Again, I don’t have a better metaphor, it’s musicality. You think that there’s a rigidness of classical music in a way there’s not with jazz. But in some ways, the notes are the same, the words are the same, but it’s all of the shades and it’s the tones, the different moments where you’re emphasizing different things.

If you hear something like the “Rach Five”, the notes are the same, but the reason you want to listen to it again and again is the interpretation of the performer and his or her connection to this structure and foundation that is presented to you either in the words or in the music. You want it to pass through someone who is particularly capable of experiencing it, I would say. Someone who has the tools with which to be able to filter it in a way that not everyone can.
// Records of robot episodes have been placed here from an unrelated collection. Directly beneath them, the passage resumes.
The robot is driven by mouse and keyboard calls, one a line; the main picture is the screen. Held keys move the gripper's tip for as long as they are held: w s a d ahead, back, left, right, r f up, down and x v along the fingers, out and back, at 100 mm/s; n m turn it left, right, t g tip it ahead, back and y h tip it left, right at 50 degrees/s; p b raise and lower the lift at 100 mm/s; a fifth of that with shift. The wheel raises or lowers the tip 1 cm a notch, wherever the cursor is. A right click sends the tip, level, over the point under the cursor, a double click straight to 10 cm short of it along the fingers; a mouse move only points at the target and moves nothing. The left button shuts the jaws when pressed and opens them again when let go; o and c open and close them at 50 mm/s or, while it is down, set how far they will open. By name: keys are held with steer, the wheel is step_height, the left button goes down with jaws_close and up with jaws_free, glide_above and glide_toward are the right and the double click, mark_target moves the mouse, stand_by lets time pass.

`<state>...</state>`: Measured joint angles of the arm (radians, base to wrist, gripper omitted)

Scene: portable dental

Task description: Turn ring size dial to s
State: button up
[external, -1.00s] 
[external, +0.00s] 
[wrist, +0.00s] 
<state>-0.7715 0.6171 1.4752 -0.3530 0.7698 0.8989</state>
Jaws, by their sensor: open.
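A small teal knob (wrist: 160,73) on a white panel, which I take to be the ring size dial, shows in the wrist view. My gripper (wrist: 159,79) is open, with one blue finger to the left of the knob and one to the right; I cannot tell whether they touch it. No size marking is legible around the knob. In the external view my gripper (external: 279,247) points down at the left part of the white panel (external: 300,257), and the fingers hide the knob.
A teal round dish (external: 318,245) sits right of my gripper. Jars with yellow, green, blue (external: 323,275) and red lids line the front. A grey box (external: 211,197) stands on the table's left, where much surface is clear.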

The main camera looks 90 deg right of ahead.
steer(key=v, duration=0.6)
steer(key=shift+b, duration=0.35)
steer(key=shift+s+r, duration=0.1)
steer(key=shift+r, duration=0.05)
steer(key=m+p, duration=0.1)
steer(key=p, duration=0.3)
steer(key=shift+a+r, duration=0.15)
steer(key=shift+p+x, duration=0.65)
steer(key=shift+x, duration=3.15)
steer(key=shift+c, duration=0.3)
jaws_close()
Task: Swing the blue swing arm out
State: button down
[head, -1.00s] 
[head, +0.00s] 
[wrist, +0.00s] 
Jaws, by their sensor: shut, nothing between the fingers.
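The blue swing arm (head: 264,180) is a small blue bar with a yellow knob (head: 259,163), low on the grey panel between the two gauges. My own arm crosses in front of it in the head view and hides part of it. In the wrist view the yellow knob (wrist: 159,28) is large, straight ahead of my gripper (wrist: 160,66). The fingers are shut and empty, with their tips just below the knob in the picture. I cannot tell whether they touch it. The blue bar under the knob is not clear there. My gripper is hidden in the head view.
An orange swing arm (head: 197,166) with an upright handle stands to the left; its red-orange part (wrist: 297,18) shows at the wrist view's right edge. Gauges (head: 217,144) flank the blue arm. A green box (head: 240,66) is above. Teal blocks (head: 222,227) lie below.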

What’s your favourite Coen brothers film?

Oh, it changes. It’s like Shakespeare–every time I’m reading a Shakespeare play or watching it, that’s my favourite one. I’d say it’s the same with the Coen brothers. I’ve watched a bunch of them in preparation for this. I was really surprised by how much I’d forgotten how I loved A Serious Man and The Man Who Wasn’t There. I mean, they’re fantastic, but Lebowski, Fargo, No Country for Old Men, and Raising Arizona.  It’s incredibly difficult, I can’t possibly say…

…Ok, it’s Raising Arizona [laughs].


Joel Coen’s The Tragedy of Macbeth is currently in select theatres and debuts on Apple TV+ on Jan. 14.